→ **WORK TO DO**:
In the material below, find every line with "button" and pull it out.

**** MATERIAL PROVIDED ****

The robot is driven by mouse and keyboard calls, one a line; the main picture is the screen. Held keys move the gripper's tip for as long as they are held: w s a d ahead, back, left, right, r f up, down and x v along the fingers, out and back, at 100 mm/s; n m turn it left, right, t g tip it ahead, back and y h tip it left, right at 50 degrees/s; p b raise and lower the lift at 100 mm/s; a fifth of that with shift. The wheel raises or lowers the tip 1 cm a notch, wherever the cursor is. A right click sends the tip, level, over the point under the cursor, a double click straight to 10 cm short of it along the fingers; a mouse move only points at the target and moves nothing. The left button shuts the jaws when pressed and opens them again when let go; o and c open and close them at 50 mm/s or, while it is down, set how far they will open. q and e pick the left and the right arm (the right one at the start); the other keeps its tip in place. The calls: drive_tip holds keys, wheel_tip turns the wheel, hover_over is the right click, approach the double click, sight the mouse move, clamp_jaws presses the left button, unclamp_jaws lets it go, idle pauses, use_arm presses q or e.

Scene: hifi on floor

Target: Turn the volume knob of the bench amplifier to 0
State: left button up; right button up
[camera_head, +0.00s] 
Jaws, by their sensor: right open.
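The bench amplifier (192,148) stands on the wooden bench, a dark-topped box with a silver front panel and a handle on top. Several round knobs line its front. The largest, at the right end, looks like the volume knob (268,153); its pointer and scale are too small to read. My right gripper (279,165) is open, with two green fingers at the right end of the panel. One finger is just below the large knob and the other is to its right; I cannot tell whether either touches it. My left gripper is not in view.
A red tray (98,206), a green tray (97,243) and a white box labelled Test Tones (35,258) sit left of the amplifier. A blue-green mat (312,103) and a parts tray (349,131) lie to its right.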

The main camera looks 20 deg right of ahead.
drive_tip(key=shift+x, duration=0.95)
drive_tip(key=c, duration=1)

****

→ **TASK SOLUTION**:
The robot is driven by mouse and keyboard calls, one a line; the main picture is the screen. Held keys move the gripper's tip for as long as they are held: w s a d ahead, back, left, right, r f up, down and x v along the fingers, out and back, at 100 mm/s; n m turn it left, right, t g tip it ahead, back and y h tip it left, right at 50 degrees/s; p b raise and lower the lift at 100 mm/s; a fifth of that with shift. The wheel raises or lowers the tip 1 cm a notch, wherever the cursor is. A right click sends the tip, level, over the point under the cursor, a double click straight to 10 cm short of it along the fingers; a mouse move only points at the target and moves nothing. The left button shuts the jaws when pressed and opens them again when let go; o and c open and close them at 50 mm/s or, while it is down, set how far they will open. q and e pick the left and the right arm (the right one at the start); the other keeps its tip in place. The calls: drive_tip holds keys, wheel_tip turns the wheel, hover_over is the right click, approach the double click, sight the mouse move, clamp_jaws presses the left button, unclamp_jaws lets it go, idle pauses, use_arm presses q or e.
State: left button up; right button up

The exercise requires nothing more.